Authentication/Authorization

The Consumer will need to determine user authentication and authorization, instantiate the proper Repository OSID impl, passing it the proper configuration parameters through OsidContext. An interface needs to be developed such that the Consumer can ask "a black box" (the code implementing the interface) what a certain user has access to.

There are still some open issues for this authorization interface:

  • What data is required to determine authorization?
    • We should document this for IU and Michigan and then ask our partner institutions what pieces of data they might need to handle this.
  • What will the black box return?
    • An instantiated Repository object ready to be used for searching.
    • An object encapsulating what set of databases this user has access to.
    • Both? The interface can have multiple methods that return these different pieces of information.
  • Where will the black box live?
    • In the OSID?
    • In the Consumer?
    • None of the above?

Search Categories/Databases

Search categories and databases will be defined in a standard XML format.
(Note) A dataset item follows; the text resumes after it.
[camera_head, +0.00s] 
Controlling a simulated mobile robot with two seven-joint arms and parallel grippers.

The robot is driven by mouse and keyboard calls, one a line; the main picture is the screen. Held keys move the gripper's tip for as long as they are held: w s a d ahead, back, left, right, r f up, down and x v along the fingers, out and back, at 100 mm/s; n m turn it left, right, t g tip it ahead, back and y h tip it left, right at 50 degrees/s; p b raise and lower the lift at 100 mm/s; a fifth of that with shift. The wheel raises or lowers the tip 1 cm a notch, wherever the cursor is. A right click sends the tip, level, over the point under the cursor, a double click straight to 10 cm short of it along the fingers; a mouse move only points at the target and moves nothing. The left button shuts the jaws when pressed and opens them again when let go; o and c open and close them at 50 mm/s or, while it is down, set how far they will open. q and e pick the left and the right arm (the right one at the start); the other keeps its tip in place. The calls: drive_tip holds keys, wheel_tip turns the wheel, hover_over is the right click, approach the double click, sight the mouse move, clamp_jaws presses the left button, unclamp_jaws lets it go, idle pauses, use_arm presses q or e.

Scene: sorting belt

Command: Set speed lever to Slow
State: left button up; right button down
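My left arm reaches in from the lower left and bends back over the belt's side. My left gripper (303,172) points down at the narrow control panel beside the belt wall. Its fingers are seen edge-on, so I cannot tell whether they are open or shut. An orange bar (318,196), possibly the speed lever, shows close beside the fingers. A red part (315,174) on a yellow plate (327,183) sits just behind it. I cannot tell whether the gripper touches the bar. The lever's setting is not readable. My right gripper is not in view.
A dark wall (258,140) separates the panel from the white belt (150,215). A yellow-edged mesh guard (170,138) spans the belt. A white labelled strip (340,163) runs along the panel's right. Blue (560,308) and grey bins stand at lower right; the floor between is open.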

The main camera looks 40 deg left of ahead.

Following is the structure of this XML format:

View a sample configuration file

<config>
  <categories>
    <category name="name" id="id" default="default">  <!-- top level default (auto-selected) category -->
      <category_description>Optional category description</category_description>
      <category_databases>
        <category_database recommended="recommended">  <!-- auto-selected -->
          <id>database_id</id>
          <alt_name>Optional alternate database name for only this category</alt_name>
          <alt_description>Optional alternate database description for only this category</alt_description>
        </category_database>
        <category_database recommended="recommended">  <!-- auto-selected -->
          <id>database_id</id>
          <alt_name>Optional alternate database name for only this category</alt_name>
          <alt_description>Optional alternate database description for only this category</alt_description>
        </category_database>
        <category_database>
          <id>database_id</id>
          <alt_name>Optional alternate database name for only this category</alt_name>
          <alt_description>Optional alternate database description for only this category</alt_description>
        </category_database>
      </category_databases>
    </category>
    <category name="name" id="id">  <!-- top-level, non-default -->
      <category_description>Optional category description</category_description>
      <category name="name" id="id">  <!-- sub-category -->
        <category_description>Optional category description</category_description>
        <category_databases>  <!-- sub-category databases -->
          <category_database recommended="recommended"> <!-- auto-selected -->
             <id>database_id</id>
             <alt_name>Optional alternate database name for only this category</alt_name>
             <alt_description>Optional alternate database description for only this category</alt_description>
          </category_database>  
          <category_database> 
             <id>database_id</id>
             <alt_name>Optional alternate database name for only this category</alt_name>
             <alt_description>Optional alternate database description for only this category</alt_description>
          </category_database>  
          <category_database recommended="recommended"> <!-- auto-selected -->
             <id>database_id</id>
             <alt_name>Optional alternate database name for only this category</alt_name>
             <alt_description>Optional alternate database description for only this category</alt_description>
          </category_database>  
        </category_databases>
      </category>
    </category>
  </categories>

  <databases>
    <database name="name" id="id">
      <database_description>description</database_description>
      <database_group>UMICH-AnnArbor</database_group>  <!-- institution-specific groups -->
      <database_group>UMICH-Dearborn</database_group>
    </database>
    <database name="name" id="id">
      <database_description>description</database_description>
      <database_group>UMICH-Law</database_group>
      <database_group>UMICH-Business</database_group>
    </database>
    <!-- More databases here... -->
  </databases>
</config>
  • A category can contain either databases or sub-categories, not both.
  • There can be only one top-level default category. This category cannot contain any sub-categories and must contain at least one database.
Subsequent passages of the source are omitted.